## Required work
Below, find each line holding "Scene" and state how many there are, using the number alone.

## Exercise inputs
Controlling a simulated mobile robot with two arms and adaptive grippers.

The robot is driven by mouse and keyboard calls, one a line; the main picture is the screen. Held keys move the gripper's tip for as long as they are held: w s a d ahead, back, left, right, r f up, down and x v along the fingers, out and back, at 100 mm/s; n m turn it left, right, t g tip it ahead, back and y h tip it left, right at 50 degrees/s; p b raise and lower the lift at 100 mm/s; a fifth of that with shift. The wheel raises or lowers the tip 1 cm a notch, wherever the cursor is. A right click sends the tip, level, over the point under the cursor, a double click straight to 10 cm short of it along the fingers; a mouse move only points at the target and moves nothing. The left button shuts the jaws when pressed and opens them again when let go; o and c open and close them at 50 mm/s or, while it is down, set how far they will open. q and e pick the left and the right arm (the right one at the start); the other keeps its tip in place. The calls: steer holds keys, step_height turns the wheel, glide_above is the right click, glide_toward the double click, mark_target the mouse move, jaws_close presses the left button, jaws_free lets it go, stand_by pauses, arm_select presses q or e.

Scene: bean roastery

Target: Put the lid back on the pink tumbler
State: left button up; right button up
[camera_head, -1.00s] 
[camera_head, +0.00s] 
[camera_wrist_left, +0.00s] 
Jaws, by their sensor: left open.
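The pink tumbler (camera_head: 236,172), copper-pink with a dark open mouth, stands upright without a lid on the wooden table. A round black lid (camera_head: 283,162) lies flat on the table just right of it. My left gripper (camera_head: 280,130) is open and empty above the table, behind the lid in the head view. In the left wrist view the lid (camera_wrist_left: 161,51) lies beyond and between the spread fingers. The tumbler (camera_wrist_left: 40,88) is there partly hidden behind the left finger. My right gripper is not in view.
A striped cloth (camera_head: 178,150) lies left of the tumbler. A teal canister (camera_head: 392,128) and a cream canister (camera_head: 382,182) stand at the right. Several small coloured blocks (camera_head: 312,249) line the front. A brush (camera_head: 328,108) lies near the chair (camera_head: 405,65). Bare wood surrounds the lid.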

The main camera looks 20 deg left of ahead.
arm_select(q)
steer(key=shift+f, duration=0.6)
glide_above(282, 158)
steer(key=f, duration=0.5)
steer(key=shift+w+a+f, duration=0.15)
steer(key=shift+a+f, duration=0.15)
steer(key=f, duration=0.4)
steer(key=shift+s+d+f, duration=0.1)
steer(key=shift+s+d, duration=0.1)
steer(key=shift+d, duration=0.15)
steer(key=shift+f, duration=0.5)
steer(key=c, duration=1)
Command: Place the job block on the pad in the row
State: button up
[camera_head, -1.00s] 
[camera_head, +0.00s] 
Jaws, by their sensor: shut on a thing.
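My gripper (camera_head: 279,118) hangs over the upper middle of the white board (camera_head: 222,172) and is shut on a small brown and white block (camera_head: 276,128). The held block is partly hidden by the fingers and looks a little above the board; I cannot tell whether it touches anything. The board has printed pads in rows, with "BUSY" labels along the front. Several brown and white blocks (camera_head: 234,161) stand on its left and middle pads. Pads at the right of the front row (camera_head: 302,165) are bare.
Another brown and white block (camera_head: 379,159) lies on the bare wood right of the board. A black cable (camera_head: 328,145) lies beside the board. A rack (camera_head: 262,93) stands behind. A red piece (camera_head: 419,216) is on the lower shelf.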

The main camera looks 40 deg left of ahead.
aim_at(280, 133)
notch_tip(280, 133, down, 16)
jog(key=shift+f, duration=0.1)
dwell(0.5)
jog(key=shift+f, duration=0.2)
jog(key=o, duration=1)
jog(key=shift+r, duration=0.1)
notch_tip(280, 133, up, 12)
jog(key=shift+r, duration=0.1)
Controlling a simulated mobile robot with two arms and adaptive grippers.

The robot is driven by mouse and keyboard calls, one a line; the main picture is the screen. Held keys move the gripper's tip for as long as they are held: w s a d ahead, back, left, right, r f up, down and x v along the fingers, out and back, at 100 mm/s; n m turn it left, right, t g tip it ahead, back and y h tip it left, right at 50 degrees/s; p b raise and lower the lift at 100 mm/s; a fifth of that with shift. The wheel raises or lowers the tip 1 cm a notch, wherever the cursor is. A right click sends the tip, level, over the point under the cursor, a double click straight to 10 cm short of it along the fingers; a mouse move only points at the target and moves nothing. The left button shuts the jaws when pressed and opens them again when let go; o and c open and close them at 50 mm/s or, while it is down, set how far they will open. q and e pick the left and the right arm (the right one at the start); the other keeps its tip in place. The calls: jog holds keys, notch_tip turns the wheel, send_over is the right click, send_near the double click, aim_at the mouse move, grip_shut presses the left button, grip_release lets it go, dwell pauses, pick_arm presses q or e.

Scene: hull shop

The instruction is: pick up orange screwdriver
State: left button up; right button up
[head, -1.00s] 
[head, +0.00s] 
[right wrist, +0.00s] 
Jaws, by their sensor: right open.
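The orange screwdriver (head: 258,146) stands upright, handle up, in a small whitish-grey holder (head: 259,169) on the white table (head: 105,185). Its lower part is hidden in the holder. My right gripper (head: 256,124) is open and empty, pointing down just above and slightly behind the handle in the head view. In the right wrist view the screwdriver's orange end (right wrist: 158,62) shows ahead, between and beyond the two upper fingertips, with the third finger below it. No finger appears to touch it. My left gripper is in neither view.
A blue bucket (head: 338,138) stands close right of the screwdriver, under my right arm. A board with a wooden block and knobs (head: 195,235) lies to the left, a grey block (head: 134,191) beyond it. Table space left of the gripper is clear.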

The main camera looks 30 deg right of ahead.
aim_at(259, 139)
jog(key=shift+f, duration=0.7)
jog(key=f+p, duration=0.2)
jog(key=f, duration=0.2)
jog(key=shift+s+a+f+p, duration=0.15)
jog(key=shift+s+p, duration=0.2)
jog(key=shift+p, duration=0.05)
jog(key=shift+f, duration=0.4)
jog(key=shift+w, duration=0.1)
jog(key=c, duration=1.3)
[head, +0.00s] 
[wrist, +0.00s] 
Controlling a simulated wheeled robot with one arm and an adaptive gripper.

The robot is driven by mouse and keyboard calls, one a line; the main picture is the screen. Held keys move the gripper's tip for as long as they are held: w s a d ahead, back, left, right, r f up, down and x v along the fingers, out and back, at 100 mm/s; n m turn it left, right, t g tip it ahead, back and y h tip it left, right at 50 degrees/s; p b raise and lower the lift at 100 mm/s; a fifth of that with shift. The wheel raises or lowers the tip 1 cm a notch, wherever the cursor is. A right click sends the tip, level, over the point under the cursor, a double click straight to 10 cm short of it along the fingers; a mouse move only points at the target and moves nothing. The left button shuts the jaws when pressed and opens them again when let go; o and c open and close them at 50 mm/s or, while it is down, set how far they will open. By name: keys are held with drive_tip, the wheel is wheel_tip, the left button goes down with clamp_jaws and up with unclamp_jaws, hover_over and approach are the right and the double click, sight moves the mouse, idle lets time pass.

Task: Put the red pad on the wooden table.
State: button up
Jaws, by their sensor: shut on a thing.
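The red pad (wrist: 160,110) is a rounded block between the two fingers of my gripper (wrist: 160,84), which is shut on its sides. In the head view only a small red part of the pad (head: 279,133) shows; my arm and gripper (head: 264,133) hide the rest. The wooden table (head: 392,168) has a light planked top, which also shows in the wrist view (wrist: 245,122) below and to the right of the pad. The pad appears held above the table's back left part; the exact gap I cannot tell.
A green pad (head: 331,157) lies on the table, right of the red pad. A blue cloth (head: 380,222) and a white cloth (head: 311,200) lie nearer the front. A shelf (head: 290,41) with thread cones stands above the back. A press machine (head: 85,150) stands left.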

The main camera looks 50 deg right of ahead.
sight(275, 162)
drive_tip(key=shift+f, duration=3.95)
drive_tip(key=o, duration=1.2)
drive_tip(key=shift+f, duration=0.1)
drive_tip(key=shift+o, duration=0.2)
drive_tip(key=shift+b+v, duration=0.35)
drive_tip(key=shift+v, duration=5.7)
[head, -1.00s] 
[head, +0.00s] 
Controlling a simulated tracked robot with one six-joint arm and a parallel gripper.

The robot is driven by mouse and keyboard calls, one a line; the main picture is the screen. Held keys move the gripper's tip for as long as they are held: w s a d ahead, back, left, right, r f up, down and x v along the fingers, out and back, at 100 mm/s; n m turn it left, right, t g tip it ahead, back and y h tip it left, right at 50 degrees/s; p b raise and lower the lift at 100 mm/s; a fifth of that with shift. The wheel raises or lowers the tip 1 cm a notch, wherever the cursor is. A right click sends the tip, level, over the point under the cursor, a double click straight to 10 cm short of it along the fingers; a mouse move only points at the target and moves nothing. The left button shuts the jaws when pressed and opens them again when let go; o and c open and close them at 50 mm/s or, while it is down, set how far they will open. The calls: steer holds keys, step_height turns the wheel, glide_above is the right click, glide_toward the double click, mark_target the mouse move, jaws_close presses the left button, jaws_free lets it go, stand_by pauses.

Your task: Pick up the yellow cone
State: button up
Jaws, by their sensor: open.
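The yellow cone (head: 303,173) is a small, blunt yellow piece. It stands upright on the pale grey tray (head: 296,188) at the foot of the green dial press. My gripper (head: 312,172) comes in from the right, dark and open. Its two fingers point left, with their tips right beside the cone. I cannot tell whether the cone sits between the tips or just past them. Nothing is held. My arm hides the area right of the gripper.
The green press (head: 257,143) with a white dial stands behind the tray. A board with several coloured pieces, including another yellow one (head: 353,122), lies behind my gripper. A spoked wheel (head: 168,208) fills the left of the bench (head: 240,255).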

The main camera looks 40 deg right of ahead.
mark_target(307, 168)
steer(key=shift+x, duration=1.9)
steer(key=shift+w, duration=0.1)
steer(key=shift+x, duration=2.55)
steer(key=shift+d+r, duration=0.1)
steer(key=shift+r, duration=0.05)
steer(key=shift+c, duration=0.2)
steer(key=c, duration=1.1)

## Written solution
2